── Information provided

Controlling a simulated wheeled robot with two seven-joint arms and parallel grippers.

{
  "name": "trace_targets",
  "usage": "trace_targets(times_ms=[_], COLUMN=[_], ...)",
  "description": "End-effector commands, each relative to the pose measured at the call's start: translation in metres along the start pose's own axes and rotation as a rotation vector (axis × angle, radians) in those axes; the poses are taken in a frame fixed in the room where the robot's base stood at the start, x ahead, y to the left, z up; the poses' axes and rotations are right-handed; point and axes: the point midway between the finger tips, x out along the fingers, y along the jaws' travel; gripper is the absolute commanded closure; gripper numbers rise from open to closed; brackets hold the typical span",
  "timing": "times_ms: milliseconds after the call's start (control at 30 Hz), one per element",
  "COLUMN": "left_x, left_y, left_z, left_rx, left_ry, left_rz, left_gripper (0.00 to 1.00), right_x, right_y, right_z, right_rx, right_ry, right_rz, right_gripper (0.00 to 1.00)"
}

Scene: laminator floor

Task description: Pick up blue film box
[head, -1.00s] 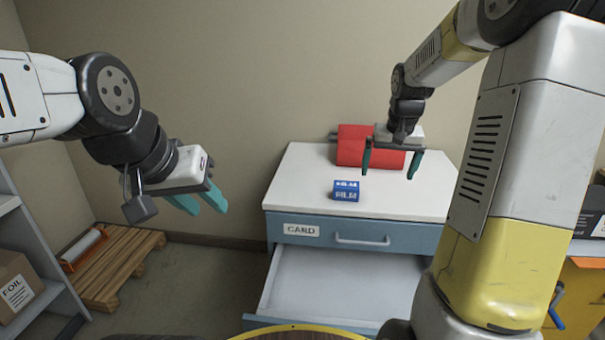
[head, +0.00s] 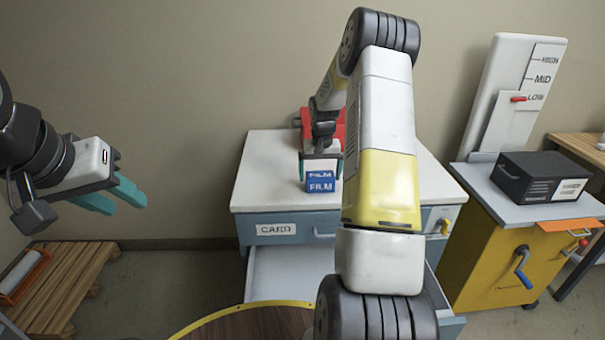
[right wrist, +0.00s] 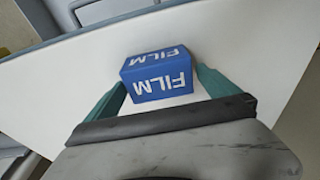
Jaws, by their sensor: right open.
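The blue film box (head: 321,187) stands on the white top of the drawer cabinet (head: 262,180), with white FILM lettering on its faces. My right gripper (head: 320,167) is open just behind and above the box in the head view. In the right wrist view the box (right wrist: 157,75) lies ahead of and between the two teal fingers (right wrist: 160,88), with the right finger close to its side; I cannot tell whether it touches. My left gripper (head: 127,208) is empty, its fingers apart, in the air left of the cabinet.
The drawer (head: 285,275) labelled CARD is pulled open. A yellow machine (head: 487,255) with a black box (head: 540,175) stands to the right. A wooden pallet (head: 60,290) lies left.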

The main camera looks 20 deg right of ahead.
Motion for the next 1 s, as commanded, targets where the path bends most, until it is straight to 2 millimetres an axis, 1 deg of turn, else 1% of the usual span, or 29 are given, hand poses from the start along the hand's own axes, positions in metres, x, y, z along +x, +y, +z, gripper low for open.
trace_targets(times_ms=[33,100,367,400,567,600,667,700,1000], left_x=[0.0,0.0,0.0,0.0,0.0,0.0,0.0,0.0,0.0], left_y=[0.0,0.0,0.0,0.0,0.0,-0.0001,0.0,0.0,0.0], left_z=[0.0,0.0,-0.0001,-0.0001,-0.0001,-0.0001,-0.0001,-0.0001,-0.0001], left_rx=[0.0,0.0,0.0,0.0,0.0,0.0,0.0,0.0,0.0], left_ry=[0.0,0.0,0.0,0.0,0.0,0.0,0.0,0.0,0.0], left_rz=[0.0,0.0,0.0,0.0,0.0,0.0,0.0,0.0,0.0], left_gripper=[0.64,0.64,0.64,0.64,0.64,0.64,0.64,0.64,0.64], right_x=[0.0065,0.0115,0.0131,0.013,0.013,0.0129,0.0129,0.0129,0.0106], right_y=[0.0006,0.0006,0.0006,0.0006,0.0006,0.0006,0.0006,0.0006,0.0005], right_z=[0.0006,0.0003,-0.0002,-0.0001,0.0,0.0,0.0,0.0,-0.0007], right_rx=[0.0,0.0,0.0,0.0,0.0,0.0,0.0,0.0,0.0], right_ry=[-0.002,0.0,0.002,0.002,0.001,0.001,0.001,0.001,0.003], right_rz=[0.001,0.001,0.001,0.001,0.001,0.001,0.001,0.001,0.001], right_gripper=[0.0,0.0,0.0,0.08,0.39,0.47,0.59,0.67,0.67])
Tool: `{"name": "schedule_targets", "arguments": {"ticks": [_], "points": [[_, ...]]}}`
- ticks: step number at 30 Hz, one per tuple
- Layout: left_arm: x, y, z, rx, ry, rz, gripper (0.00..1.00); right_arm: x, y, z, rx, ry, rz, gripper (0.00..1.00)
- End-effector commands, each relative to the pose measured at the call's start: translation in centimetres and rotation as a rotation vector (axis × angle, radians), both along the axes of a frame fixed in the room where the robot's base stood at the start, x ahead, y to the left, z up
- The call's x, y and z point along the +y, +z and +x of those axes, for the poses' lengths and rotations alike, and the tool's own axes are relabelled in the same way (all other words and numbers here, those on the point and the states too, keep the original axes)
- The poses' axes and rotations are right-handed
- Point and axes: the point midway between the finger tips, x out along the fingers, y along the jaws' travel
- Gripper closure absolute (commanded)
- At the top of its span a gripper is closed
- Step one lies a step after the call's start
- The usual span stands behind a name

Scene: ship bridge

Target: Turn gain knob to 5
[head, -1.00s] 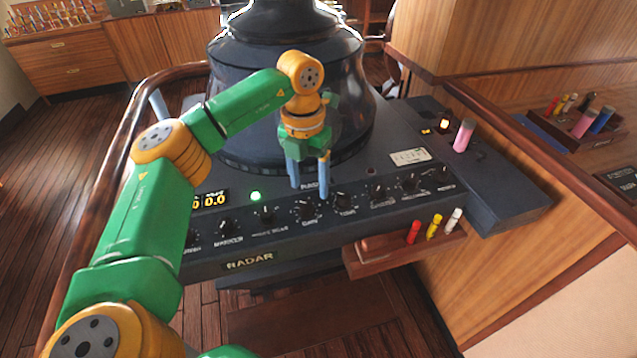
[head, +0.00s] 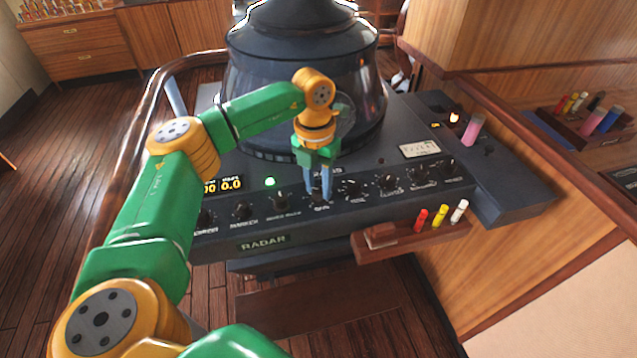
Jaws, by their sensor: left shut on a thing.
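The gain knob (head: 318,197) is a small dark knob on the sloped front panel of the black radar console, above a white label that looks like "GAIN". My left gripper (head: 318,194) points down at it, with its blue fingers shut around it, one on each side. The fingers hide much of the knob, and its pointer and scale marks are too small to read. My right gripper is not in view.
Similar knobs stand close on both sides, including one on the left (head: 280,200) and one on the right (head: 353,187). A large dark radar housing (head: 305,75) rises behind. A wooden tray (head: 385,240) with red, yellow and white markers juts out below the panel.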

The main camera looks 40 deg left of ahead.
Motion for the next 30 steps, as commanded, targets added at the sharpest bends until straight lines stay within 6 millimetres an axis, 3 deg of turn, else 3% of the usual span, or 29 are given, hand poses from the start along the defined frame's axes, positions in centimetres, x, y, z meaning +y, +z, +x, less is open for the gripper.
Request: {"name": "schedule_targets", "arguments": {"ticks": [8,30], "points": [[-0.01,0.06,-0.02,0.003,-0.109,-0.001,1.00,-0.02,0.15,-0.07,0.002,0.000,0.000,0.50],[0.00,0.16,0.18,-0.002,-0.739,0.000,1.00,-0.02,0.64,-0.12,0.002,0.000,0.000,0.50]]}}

────

▶ **Given task**
Print the complete listing exactly, apart from any pictures.

▶ **Solution to this problem**
Controlling a simulated wheeled robot with two seven-joint arms and parallel grippers.

{
  "name": "trace_targets",
  "usage": "trace_targets(times_ms=[_], COLUMN=[_], ...)",
  "description": "End-effector commands, each relative to the pose measured at the call's start: translation in metres along the start pose's own axes and rotation as a rotation vector (axis × angle, radians) in those axes; the poses are taken in a frame fixed in the room where the robot's base stood at the start, x ahead, y to the left, z up; the poses' axes and rotations are right-handed; point and axes: the point midway between the finger tips, x out along the fingers, y along the jaws' travel; gripper is the absolute commanded closure; gripper numbers rise from open to closed; brackets hold the typical span",
  "timing": "times_ms: milliseconds after the call's start (control at 30 Hz), one per element",
  "COLUMN": "left_x, left_y, left_z, left_rx, left_ry, left_rz, left_gripper (0.00 to 1.00), right_x, right_y, right_z, right_rx, right_ry, right_rz, right_gripper (0.00 to 1.00)"
}

Scene: laminator floor

Task description: Pick up blue film box
[head, -1.00s] 
[head, +0.00s] 
[right wrist, +0.00s] 
Jaws, by their sensor: right open.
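The blue film box (head: 321,187) stands on the white top of the drawer cabinet (head: 262,180), with white FILM lettering on its faces. My right gripper (head: 320,167) is open just behind and above the box in the head view. In the right wrist view the box (right wrist: 157,75) lies ahead of and between the two teal fingers (right wrist: 160,88), with the right finger close to its side; I cannot tell whether it touches. My left gripper (head: 127,208) is empty, its fingers apart, in the air left of the cabinet.
The drawer (head: 285,275) labelled CARD is pulled open. A yellow machine (head: 487,255) with a black box (head: 540,175) stands to the right. A wooden pallet (head: 60,290) lies left.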

The main camera looks 20 deg right of ahead.
Motion for the next 1 s, as commanded, targets where the path bends most, until it is straight to 2 millimetres an axis, 1 deg of turn, else 1% of the usual span, or 29 are given, hand poses from the start along the hand's own axes, positions in metres, x, y, z along +x, +y, +z, gripper low for open.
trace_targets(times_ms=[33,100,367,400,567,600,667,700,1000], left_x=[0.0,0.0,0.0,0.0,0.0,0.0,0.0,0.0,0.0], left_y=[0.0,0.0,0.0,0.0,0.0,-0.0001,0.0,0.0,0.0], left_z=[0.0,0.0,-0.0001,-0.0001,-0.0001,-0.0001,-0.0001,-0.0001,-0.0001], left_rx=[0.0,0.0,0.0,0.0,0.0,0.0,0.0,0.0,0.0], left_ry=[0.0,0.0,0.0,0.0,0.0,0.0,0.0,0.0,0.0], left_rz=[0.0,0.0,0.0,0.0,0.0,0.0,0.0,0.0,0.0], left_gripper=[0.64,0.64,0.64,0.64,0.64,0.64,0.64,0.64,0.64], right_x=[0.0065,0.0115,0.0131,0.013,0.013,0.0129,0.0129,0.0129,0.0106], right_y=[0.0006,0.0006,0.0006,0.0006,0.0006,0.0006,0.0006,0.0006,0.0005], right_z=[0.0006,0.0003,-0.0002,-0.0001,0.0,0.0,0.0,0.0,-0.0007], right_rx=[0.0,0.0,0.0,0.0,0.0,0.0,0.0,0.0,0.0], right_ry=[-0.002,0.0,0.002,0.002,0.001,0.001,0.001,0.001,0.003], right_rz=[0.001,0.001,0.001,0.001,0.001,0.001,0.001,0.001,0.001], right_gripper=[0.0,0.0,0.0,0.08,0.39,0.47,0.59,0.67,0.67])
Tool: `{"name": "schedule_targets", "arguments": {"ticks": [_], "points": [[_, ...]]}}`
- ticks: step number at 30 Hz, one per tuple
- Layout: left_arm: x, y, z, rx, ry, rz, gripper (0.00..1.00); right_arm: x, y, z, rx, ry, rz, gripper (0.00..1.00)
- End-effector commands, each relative to the pose measured at the call's start: translation in centimetres and rotation as a rotation vector (axis × angle, radians), both along the axes of a frame fixed in the room where the robot's base stood at the start, x ahead, y to the left, z up
- The call's x, y and z point along the +y, +z and +x of those axes, for the poses' lengths and rotations alike, and the tool's own axes are relabelled in the same way (all other words and numbers here, those on the point and the states too, keep the original axes)
- The poses' axes and rotations are right-handed
- Point and axes: the point midway between the finger tips, x out along the fingers, y along the jaws' travel
- Gripper closure absolute (commanded)
- At the top of its span a gripper is closed
- Step one lies a step after the call's start
- The usual span stands behind a name

Scene: ship bridge

Target: Turn gain knob to 5
[head, -1.00s] 
[head, +0.00s] 
Jaws, by their sensor: left shut on a thing.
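The gain knob (head: 318,197) is a small dark knob on the sloped front panel of the black radar console, above a white label that looks like "GAIN". My left gripper (head: 318,194) points down at it, with its blue fingers shut around it, one on each side. The fingers hide much of the knob, and its pointer and scale marks are too small to read. My right gripper is not in view.
Similar knobs stand close on both sides, including one on the left (head: 280,200) and one on the right (head: 353,187). A large dark radar housing (head: 305,75) rises behind. A wooden tray (head: 385,240) with red, yellow and white markers juts out below the panel.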

The main camera looks 40 deg left of ahead.
Motion for the next 30 steps, as commanded, targets added at the sharpest bends until straight lines stay within 6 millimetres an axis, 3 deg of turn, else 3% of the usual span, or 29 are given, hand poses from the start along the defined frame's axes, positions in centimetres, x, y, z meaning +y, +z, +x, less is open for the gripper.
Request: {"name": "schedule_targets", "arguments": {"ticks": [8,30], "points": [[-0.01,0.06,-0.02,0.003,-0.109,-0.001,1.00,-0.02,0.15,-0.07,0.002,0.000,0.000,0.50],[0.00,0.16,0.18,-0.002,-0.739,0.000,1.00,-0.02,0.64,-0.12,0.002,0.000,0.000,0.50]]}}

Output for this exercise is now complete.